* _Task to complete_:
Select each line where the word "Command" appears.

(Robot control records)
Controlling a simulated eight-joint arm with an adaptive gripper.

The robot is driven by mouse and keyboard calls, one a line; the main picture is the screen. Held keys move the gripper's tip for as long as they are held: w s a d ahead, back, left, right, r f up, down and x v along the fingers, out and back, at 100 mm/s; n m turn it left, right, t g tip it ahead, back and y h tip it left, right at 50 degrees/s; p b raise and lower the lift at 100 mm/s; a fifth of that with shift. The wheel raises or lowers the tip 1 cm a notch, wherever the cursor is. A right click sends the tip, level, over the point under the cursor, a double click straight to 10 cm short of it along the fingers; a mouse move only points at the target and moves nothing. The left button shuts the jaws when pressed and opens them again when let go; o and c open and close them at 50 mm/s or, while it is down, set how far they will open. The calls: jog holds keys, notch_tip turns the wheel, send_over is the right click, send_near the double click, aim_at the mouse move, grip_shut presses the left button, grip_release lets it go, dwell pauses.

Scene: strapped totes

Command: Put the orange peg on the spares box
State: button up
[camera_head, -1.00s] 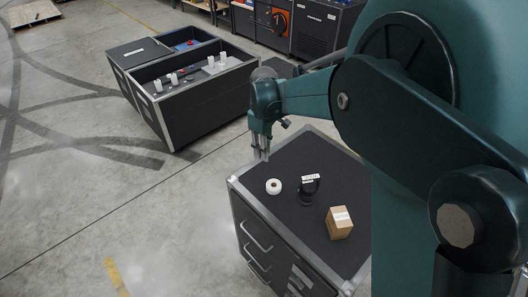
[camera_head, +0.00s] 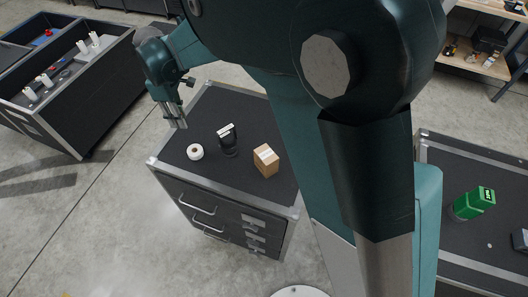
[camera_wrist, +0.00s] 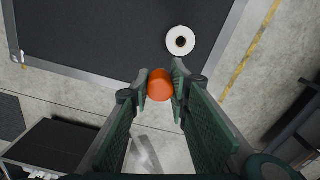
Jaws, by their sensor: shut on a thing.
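The orange peg (camera_wrist: 160,86) is between the fingertips of my gripper in the wrist view, seen end on. My gripper (camera_head: 178,122) is shut on it, off the left edge of a dark metal-edged cabinet (camera_head: 200,108) in the head view. In the head view I cannot make out the peg. A small brown cardboard box (camera_head: 266,160) with a pale label stands on that cabinet, right of the gripper. I cannot read any label, so I cannot tell which thing is the spares box.
A white tape roll (camera_head: 195,152) and a black object with a white label (camera_head: 228,140) are on the cabinet. A compartmented dark case (camera_head: 80,110) with white items stands at left. A green item (camera_head: 472,204) sits on another dark top (camera_head: 455,265) at right.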

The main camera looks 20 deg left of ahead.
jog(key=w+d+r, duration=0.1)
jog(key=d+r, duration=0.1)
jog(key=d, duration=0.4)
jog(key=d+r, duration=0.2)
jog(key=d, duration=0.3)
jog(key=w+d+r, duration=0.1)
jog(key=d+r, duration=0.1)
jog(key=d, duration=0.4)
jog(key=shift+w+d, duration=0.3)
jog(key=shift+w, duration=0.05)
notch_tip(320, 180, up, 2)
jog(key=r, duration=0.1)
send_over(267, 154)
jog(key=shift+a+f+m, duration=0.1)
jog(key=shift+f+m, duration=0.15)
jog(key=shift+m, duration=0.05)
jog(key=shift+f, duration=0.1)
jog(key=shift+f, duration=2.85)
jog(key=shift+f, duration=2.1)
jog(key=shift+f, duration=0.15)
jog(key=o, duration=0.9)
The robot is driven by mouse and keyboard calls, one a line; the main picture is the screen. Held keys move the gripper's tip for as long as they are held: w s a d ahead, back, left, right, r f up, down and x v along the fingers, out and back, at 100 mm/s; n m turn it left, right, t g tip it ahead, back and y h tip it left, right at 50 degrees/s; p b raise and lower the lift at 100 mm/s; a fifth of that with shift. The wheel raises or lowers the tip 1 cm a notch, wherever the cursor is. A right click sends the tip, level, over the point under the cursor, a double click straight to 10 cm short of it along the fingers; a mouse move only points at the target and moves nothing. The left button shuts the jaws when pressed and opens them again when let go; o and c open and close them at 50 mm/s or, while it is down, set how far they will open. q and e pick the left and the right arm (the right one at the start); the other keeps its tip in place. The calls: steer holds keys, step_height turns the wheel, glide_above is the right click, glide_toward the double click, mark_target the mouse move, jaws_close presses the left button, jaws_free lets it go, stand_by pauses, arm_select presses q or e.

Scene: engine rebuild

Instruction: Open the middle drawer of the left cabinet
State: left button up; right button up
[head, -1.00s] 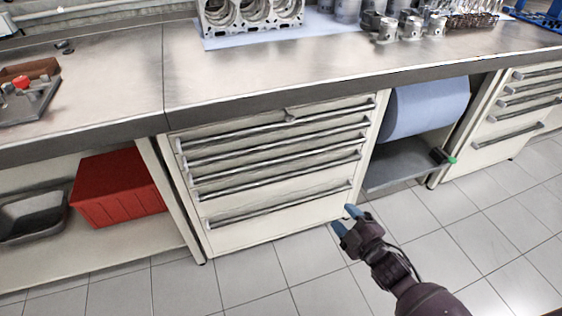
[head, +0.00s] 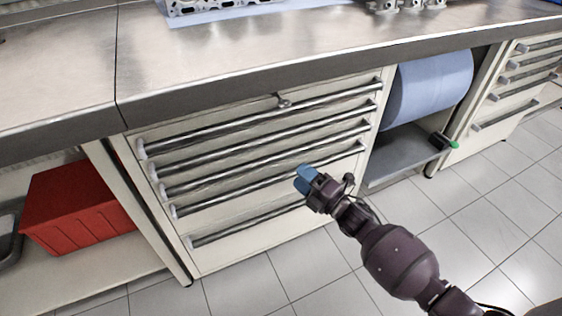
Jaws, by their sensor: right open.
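The left cabinet (head: 250,235) stands under the bench with a stack of closed drawers, each with a long metal bar handle. The middle drawer's handle (head: 230,170) is the third bar from the top and runs across the front. My right gripper (head: 303,180) has blue fingertips and is open and empty. In the picture it overlaps the lower drawers, just below the middle handle's line; I cannot tell its exact distance from the front. It hides part of the lower handles. My left gripper is not in view.
The steel worktop (head: 220,60) overhangs the drawers. A red bin (head: 75,208) sits on the shelf to the left. A blue paper roll (head: 428,88) and a grey shelf (head: 400,160) are to the right. The tiled floor (head: 460,220) in front is clear.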

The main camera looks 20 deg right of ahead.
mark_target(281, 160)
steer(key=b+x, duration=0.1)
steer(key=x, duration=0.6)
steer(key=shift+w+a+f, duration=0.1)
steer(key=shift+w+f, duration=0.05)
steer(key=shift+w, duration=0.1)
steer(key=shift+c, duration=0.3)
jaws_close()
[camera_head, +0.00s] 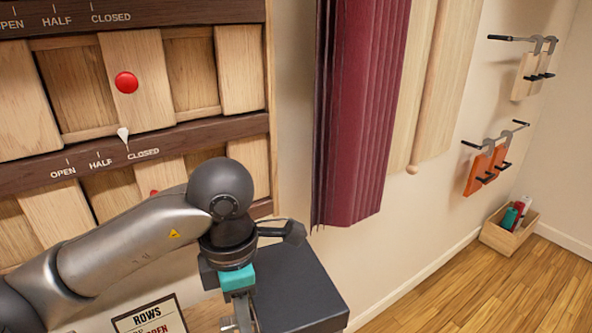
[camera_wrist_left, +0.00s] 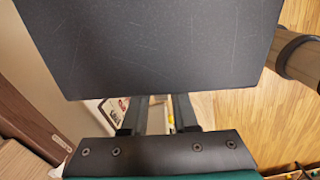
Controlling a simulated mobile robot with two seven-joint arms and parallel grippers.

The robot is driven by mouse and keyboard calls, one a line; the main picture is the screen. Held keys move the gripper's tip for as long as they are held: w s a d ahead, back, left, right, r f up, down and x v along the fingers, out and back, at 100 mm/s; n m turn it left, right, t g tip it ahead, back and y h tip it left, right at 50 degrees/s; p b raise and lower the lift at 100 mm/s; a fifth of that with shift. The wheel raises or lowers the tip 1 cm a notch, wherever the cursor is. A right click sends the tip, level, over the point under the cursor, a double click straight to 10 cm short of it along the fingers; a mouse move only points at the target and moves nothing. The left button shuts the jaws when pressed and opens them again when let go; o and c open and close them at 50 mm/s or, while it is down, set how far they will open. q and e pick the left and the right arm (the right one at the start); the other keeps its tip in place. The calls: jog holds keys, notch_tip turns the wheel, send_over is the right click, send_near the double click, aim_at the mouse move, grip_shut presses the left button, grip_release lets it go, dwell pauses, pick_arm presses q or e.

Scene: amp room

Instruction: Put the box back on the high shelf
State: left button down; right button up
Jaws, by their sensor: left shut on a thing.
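A dark grey box (camera_head: 300,288) is at the bottom centre of the head view, in front of the wall. My left gripper (camera_head: 241,315) is at its left side and shut on it. The fingertips are partly hidden in the head view. In the left wrist view the box (camera_wrist_left: 150,45) fills the top, and the two fingers of my left gripper (camera_wrist_left: 160,108) run up to its near edge. I cannot tell what, if anything, is under the box. No high shelf can be made out. My right gripper is not in view.
A wooden slatted panel (camera_head: 128,80) with OPEN, HALF and CLOSED marks is at the left. A maroon curtain (camera_head: 358,110) hangs near the box. A ROWS sign (camera_head: 148,318) is low at the left. Clamps (camera_head: 490,160) hang at right above a small crate (camera_head: 502,240).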

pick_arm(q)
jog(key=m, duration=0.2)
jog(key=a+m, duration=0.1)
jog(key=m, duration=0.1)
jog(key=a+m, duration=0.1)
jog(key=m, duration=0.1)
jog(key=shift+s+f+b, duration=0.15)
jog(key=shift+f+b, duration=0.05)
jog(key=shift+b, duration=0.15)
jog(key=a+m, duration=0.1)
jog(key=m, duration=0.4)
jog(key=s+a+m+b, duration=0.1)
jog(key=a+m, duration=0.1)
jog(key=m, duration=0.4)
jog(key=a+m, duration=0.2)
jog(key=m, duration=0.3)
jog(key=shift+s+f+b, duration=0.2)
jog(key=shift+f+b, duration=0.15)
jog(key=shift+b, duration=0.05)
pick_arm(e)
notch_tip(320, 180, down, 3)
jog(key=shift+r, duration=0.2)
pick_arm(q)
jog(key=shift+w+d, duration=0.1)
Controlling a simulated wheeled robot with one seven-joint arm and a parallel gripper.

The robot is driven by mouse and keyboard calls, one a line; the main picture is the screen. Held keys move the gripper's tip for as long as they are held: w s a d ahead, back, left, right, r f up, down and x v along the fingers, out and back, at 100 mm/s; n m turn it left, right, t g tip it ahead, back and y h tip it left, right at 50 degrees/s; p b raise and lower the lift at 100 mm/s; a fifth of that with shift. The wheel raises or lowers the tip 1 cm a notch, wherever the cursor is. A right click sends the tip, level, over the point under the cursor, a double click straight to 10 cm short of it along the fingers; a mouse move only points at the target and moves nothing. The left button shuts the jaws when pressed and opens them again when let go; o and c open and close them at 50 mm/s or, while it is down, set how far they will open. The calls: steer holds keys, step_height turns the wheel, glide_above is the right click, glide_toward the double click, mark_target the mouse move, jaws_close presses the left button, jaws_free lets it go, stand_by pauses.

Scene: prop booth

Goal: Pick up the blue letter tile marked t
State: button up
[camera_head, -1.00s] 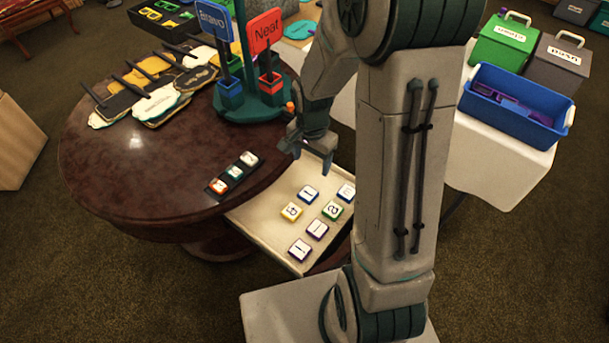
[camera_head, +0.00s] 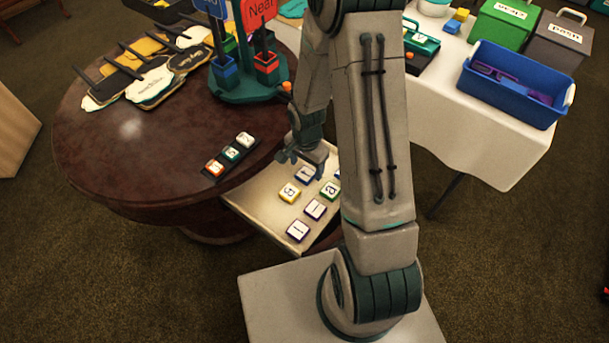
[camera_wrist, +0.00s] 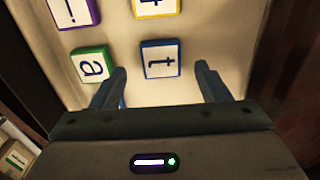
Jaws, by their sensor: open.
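The blue letter tile marked t (camera_wrist: 160,60) lies flat on the cream tray (camera_wrist: 215,40), its letter sideways in the wrist view. My gripper (camera_wrist: 160,85) is open and empty, with its fingers to either side of the near part of the tile in that view. I cannot tell how high the fingers are above the tray. In the head view the blue tile (camera_head: 305,174) is partly covered by my gripper (camera_head: 303,158), which is over the tray's upper part.
Green a tile (camera_wrist: 92,65), purple-edged tile (camera_wrist: 75,12) and yellow-edged tile (camera_wrist: 156,7) lie close by. A dark rack with several tiles (camera_head: 232,155) is on the round table (camera_head: 130,170). The sign stand (camera_head: 245,95) stands behind.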

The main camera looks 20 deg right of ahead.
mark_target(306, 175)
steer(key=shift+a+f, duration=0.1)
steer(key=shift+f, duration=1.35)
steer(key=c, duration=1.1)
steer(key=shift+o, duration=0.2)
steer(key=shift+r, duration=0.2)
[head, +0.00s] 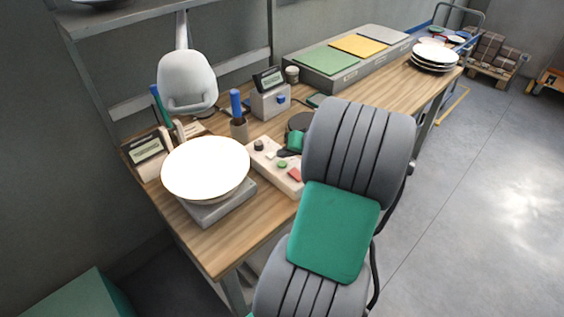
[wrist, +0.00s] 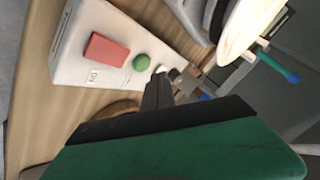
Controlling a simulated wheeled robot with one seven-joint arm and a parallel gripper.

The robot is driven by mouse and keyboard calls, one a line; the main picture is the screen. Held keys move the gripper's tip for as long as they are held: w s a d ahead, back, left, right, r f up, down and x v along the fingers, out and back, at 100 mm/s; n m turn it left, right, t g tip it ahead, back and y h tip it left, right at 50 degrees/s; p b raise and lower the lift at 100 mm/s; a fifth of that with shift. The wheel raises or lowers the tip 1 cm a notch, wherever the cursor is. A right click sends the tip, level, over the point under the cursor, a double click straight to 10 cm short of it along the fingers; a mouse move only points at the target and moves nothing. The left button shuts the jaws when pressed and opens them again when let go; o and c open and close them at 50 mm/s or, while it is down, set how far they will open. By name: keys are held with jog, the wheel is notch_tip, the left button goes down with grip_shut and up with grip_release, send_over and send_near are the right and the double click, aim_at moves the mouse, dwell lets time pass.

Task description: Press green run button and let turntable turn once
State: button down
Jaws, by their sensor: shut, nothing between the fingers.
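A white control box (head: 270,160) lies on the wooden bench, with a green button (head: 282,164), a red button (head: 295,174) and a dark knob (head: 258,145). A large white plate (head: 205,168) rests on the grey turntable base (head: 222,207) to the box's left. My gripper (head: 284,153) is shut and empty over the box, close to the green button. In the wrist view its dark fingertips (wrist: 159,80) are just below and right of the green button (wrist: 141,62), with the red button (wrist: 105,49) farther left. I cannot tell how high the tips are.
A small display (head: 146,147) stands behind the plate; a pen cup (head: 239,128) and a grey meter box (head: 270,100) stand behind the control box. A long case with coloured pads (head: 340,60) and stacked plates (head: 434,57) are farther along. A lamp (head: 187,80) overhangs the bench.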

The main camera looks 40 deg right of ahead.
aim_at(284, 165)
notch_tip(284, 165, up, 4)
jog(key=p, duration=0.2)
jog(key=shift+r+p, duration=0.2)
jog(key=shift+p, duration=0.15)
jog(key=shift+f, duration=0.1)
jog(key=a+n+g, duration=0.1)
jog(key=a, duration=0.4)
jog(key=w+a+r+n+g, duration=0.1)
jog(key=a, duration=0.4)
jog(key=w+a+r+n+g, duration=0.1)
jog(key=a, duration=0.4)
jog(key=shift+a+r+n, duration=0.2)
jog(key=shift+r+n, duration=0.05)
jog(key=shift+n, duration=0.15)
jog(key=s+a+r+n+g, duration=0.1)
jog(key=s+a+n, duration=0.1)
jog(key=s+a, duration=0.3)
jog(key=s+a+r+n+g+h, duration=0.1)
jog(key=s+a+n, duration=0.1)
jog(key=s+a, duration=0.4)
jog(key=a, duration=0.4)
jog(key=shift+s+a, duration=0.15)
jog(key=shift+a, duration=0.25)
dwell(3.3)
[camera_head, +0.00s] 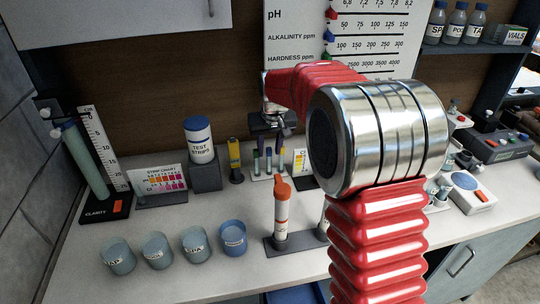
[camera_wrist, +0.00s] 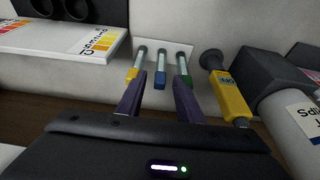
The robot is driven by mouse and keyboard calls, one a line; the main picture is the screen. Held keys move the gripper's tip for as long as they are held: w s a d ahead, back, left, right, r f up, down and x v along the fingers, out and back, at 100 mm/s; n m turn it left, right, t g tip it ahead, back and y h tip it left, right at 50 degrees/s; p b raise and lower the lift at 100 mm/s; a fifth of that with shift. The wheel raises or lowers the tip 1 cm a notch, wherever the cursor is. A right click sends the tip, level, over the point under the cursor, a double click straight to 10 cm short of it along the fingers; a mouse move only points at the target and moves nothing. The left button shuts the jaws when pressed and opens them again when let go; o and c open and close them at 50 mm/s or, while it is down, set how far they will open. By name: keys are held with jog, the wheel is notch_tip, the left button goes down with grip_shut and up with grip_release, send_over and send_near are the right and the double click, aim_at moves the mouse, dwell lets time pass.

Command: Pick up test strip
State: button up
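Three thin test strips stand side by side in a small white holder (camera_wrist: 203,50). In the wrist view they have a yellow end (camera_wrist: 132,74), a blue end (camera_wrist: 160,80) and a green end (camera_wrist: 185,80). My gripper (camera_wrist: 160,86) is open, with its two purple fingers apart. The blue-ended strip shows between the fingertips, with the yellow and green ends close by the fingers; whether any touch is unclear. In the head view my gripper is partly hidden by my arm, above the strips (camera_head: 268,160). A jar labelled TEST STRIPS (camera_head: 199,140) stands on a grey block.
A yellow pen-like tester (camera_wrist: 232,98) stands close beside the strips. Several blue-grey cups (camera_head: 118,258) line the front left. An orange-capped tube (camera_head: 282,212) stands in a dark rack.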

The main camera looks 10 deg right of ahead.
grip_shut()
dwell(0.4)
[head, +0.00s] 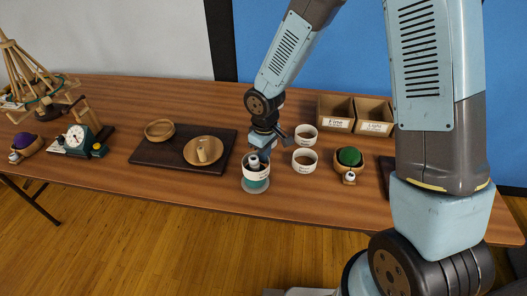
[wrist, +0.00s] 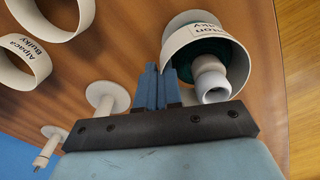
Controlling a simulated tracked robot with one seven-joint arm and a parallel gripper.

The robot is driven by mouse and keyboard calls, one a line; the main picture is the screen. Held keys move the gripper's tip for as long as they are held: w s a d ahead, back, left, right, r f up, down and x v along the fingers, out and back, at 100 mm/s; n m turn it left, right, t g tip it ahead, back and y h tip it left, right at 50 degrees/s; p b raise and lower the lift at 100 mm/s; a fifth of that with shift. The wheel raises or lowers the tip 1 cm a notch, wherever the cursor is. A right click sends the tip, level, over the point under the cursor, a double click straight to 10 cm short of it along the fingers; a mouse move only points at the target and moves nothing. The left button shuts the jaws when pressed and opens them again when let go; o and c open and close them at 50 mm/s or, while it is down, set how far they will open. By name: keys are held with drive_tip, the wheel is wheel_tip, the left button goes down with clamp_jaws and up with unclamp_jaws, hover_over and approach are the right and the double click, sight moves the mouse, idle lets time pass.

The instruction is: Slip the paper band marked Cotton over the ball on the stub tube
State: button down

* _Response to this task_:
Command: Put the orange peg on the spares box
Command: Pick up test strip

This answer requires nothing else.